2) why cannot additional time be added to accommodate testimony of everybody who wants to orally testify? 

After all, issues of fitness and potential misconduct of a candidate head the entire court system should be important enough to make her confirmation hearing more than a mere formality with theatricals of endorsements by those who stand to get business before DiFiore once she is confirmed based on such endorsements?

3) why only supporters of confirmation are invited and opponents of confirmation are blocked?

4) why only bar associations are invited?

5) why the policy of invitations could not be reversed - NYSBA's ranking policies to be submitted in writing and opponents with actual evidence of DiFiore's misconduct invited to testify in a live-streamed confirmation hearing? 
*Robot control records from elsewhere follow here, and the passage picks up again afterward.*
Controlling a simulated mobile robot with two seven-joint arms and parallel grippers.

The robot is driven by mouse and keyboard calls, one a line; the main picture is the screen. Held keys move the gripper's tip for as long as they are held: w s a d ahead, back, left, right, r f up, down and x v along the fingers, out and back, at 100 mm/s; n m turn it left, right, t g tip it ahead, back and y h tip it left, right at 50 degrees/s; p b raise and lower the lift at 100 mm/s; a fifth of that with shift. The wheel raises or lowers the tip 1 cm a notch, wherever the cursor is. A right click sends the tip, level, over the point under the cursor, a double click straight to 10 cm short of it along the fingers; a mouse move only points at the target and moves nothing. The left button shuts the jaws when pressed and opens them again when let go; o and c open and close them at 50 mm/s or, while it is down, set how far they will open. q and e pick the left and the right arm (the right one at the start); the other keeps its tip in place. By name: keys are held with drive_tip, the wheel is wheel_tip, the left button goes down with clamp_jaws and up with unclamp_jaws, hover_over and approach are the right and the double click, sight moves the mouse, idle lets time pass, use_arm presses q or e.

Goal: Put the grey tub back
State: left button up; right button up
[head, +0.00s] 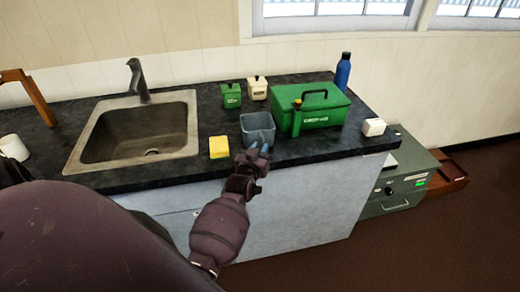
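The grey tub (257,124) stands upright on the dark counter, in front of and left of the green first-aid box. Its open top shows. My left gripper (259,148) is at the counter's front edge, just in front of the tub, and overlaps its lower front in the picture. The two bluish fingertips show a small gap with nothing seen between them. I cannot tell whether they touch the tub. My right gripper is not in view.
The green first-aid box (311,110) is close on the tub's right, and a yellow sponge (219,147) is on its left. Green (231,96) and cream (257,88) canisters stand behind. A blue bottle (343,72), white box (373,127) and sink (135,135) are farther off.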

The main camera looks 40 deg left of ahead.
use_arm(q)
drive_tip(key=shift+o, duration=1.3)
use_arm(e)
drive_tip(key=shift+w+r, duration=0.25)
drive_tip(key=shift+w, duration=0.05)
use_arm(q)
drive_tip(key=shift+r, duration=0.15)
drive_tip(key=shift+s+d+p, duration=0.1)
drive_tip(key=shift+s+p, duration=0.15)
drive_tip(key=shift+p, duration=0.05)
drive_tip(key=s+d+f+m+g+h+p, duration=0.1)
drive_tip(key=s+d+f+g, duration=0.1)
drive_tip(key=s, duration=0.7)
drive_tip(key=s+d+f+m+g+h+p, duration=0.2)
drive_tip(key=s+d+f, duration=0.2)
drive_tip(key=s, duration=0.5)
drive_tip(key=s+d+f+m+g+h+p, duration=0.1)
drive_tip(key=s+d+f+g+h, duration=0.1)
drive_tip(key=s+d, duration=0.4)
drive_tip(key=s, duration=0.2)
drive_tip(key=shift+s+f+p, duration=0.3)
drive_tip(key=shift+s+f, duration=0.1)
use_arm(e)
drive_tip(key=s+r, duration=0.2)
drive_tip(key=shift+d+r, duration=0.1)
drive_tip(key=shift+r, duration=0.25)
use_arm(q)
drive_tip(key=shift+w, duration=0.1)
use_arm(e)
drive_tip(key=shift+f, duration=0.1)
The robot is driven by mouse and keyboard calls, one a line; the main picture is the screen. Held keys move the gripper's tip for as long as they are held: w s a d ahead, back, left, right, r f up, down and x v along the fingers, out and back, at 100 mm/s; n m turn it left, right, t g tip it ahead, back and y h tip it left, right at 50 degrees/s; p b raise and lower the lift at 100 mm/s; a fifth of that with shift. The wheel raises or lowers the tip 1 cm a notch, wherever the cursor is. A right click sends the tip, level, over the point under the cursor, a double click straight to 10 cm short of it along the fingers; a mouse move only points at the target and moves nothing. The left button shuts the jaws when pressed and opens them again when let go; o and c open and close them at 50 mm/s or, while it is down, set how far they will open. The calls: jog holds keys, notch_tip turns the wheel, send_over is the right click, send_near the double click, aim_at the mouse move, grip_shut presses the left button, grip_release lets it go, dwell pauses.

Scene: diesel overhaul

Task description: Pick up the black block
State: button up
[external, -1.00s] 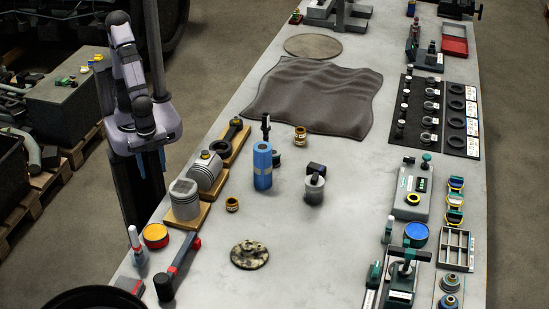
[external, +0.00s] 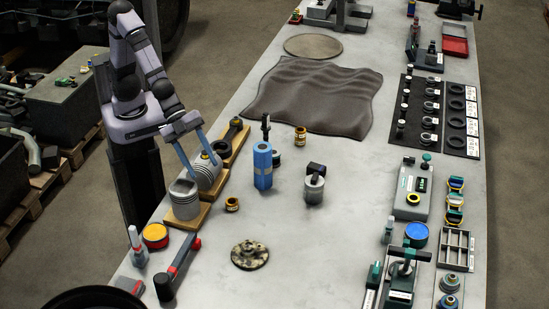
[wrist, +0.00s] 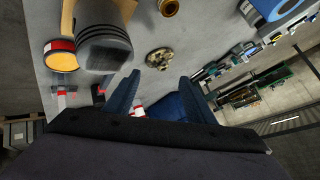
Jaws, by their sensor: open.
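A small black block (external: 316,169) appears to rest on top of a short grey cylinder (external: 314,190) near the middle of the bench, right of the blue cylinder (external: 263,166). I cannot make out the black block in the wrist view. My gripper (external: 203,166) is open and empty, with its two blue fingers spread above the pistons at the bench's left edge, well left of the black block. Its fingers also show in the wrist view (wrist: 158,82), with bare bench beyond them.
Pistons (external: 185,199) on wooden blocks stand below my gripper. Brass bushings (external: 300,136) stand near the blue cylinder. A mottled round flange (external: 250,254) lies in front. A dark cloth (external: 313,97) covers the bench behind. Bare bench lies right of the grey cylinder.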

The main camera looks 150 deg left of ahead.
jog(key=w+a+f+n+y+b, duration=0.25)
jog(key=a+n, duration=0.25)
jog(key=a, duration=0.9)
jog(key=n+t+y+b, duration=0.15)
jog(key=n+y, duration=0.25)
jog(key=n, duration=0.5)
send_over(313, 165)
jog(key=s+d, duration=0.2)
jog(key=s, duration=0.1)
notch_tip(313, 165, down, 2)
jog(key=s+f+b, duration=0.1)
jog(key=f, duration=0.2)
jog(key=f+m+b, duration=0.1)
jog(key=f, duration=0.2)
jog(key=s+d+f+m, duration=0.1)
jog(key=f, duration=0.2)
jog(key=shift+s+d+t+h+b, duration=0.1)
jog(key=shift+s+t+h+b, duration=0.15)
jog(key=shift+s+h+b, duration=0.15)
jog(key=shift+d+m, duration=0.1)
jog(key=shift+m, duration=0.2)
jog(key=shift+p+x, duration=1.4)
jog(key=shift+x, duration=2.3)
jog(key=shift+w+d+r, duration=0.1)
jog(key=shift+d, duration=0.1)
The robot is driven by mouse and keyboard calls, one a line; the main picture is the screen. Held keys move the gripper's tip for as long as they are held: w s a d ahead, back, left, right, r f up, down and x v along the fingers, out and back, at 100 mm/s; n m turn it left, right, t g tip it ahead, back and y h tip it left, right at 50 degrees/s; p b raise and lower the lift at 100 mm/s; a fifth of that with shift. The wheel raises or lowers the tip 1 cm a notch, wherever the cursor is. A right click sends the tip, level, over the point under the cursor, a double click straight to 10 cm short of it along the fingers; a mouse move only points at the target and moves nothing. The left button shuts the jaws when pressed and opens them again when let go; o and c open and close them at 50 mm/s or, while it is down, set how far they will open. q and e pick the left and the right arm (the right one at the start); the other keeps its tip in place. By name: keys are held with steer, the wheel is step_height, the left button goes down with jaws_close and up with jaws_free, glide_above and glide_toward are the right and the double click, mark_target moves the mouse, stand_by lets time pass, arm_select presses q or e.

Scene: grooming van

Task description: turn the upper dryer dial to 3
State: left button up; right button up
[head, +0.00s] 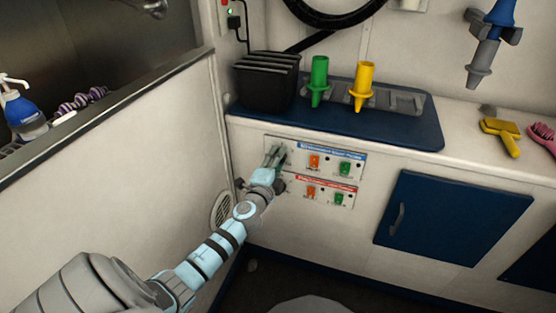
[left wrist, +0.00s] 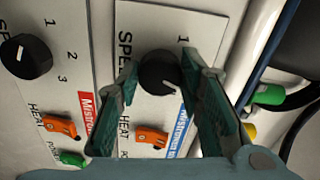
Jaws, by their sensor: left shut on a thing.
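The upper dryer panel with a blue label (head: 318,146) is on the white cabinet front. Its black dial (left wrist: 160,72) sits between the fingers of my left gripper (left wrist: 158,88) in the left wrist view; in the head view the gripper (head: 276,156) covers it. The gripper is shut on the dial. A white pointer mark shows on the dial's edge, and a printed 1 is beside it; the other numbers are hidden by the fingers. The lower red-labelled panel (head: 325,182) has its own black dial (left wrist: 27,56) with 1, 2, 3. My right gripper is out of view.
Orange switches (head: 314,162) and green switches (head: 345,168) lie right of the dials. A blue cabinet door (head: 450,215) is further right. Above, a blue mat (head: 400,128) holds green and yellow nozzles. A white wall (head: 120,150) stands left of the arm.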

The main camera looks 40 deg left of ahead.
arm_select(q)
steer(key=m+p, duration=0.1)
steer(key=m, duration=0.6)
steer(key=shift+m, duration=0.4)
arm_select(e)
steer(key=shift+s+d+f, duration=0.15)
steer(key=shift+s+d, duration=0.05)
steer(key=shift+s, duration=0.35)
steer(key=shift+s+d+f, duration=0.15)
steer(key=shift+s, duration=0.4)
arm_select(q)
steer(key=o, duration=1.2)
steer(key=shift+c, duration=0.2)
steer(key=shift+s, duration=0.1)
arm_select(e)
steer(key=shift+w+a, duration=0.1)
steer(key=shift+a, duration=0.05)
6) why there can be only two supporting witnesses in an hour-long confirmation hearing?

It appears that attorney and officer of the court (and legislator, which is incompatible) Senator Bonacic has a policy to invite only attorneys who would endorse attorneys for the position that will regulate attorneys' business, which is Senator Bonacic's business, too.

I wonder how much Senator Bonacic and other members of the Committee for the Judiciary are paid, in money, in kind and in promises to them and their friends and family members, in exchange for such a policy.

My position on this subject though remains that if the Senate extended invitations to testify only to supporters of Janet DiFiore, its decision is pre-judged and will be void when made, and especially that the Judiciary Committee of the Senate is headed by a licensed attorney and when 11 out of 23 members of that Committee are licensed attorneys.    

After NY Senator Bonacic opponents to confirmation of DiFiore opportunity to testify, and allowed only bar associations who endorsed DiFiore, to testify, I seriously doubt the validity of the resulting confirmation of Janet DiFiore for the position of NYS Chief Judge, which is clearly pre-judged without any opportunity for a proper public hearing.

I wonder what will the Federal Trade Commission say to  attorney-Senator Bonacic' witness policy for confirmation of judges - regulators of the market of legal services.